◆ Task description ◆
Images are not part of the copy; write out the rest of the data exactly as given.

[start Dataset content]

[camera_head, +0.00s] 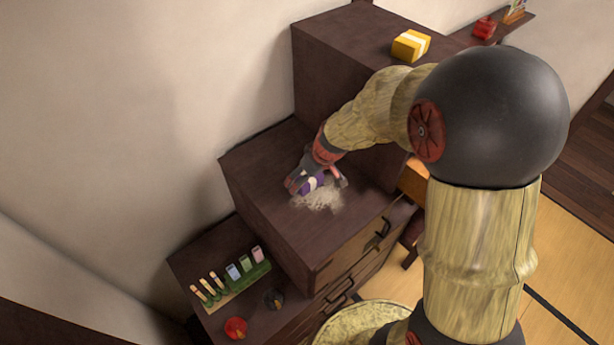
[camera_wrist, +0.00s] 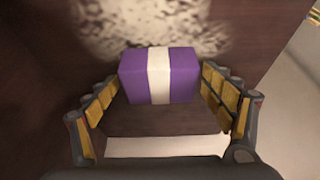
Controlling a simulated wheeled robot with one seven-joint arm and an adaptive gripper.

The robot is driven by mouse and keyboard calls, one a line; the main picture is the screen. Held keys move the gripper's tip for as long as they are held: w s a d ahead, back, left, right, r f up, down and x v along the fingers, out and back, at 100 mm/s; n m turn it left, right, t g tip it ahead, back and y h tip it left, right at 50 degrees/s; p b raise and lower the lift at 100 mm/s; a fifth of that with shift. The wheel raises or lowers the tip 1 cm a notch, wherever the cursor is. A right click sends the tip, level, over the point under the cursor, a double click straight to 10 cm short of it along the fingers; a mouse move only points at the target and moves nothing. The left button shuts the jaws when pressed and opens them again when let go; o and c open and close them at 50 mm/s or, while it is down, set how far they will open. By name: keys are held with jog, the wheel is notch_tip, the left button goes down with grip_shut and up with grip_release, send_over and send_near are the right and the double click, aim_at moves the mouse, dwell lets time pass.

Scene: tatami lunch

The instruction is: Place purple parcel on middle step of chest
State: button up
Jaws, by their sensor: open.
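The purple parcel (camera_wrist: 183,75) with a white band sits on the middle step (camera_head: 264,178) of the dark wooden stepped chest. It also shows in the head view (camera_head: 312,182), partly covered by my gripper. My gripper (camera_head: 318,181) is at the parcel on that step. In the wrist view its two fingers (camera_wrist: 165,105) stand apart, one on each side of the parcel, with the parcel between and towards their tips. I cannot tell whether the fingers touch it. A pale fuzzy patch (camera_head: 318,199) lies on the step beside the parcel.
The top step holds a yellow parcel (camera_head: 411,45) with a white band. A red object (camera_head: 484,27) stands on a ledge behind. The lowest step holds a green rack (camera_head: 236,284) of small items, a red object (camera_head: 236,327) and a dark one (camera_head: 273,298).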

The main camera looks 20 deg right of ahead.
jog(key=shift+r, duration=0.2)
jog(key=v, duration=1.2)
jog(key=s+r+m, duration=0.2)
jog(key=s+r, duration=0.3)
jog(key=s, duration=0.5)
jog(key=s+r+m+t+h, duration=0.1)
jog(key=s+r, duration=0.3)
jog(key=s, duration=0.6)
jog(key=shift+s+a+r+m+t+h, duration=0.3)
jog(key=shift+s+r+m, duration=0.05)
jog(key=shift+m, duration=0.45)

[end Dataset content]

◆ Solution to the problem ◆
[camera_head, +0.00s] 
[camera_wrist, +0.00s] 
Controlling a simulated wheeled robot with one seven-joint arm and an adaptive gripper.

The robot is driven by mouse and keyboard calls, one a line; the main picture is the screen. Held keys move the gripper's tip for as long as they are held: w s a d ahead, back, left, right, r f up, down and x v along the fingers, out and back, at 100 mm/s; n m turn it left, right, t g tip it ahead, back and y h tip it left, right at 50 degrees/s; p b raise and lower the lift at 100 mm/s; a fifth of that with shift. The wheel raises or lowers the tip 1 cm a notch, wherever the cursor is. A right click sends the tip, level, over the point under the cursor, a double click straight to 10 cm short of it along the fingers; a mouse move only points at the target and moves nothing. The left button shuts the jaws when pressed and opens them again when let go; o and c open and close them at 50 mm/s or, while it is down, set how far they will open. By name: keys are held with jog, the wheel is notch_tip, the left button goes down with grip_shut and up with grip_release, send_over and send_near are the right and the double click, aim_at moves the mouse, dwell lets time pass.

Scene: tatami lunch

The instruction is: Place purple parcel on middle step of chest
State: button up
Jaws, by their sensor: open.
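The purple parcel (camera_wrist: 183,75) with a white band sits on the middle step (camera_head: 264,178) of the dark wooden stepped chest. It also shows in the head view (camera_head: 312,182), partly covered by my gripper. My gripper (camera_head: 318,181) is at the parcel on that step. In the wrist view its two fingers (camera_wrist: 165,105) stand apart, one on each side of the parcel, with the parcel between and towards their tips. I cannot tell whether the fingers touch it. A pale fuzzy patch (camera_head: 318,199) lies on the step beside the parcel.
The top step holds a yellow parcel (camera_head: 411,45) with a white band. A red object (camera_head: 484,27) stands on a ledge behind. The lowest step holds a green rack (camera_head: 236,284) of small items, a red object (camera_head: 236,327) and a dark one (camera_head: 273,298).

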The main camera looks 20 deg right of ahead.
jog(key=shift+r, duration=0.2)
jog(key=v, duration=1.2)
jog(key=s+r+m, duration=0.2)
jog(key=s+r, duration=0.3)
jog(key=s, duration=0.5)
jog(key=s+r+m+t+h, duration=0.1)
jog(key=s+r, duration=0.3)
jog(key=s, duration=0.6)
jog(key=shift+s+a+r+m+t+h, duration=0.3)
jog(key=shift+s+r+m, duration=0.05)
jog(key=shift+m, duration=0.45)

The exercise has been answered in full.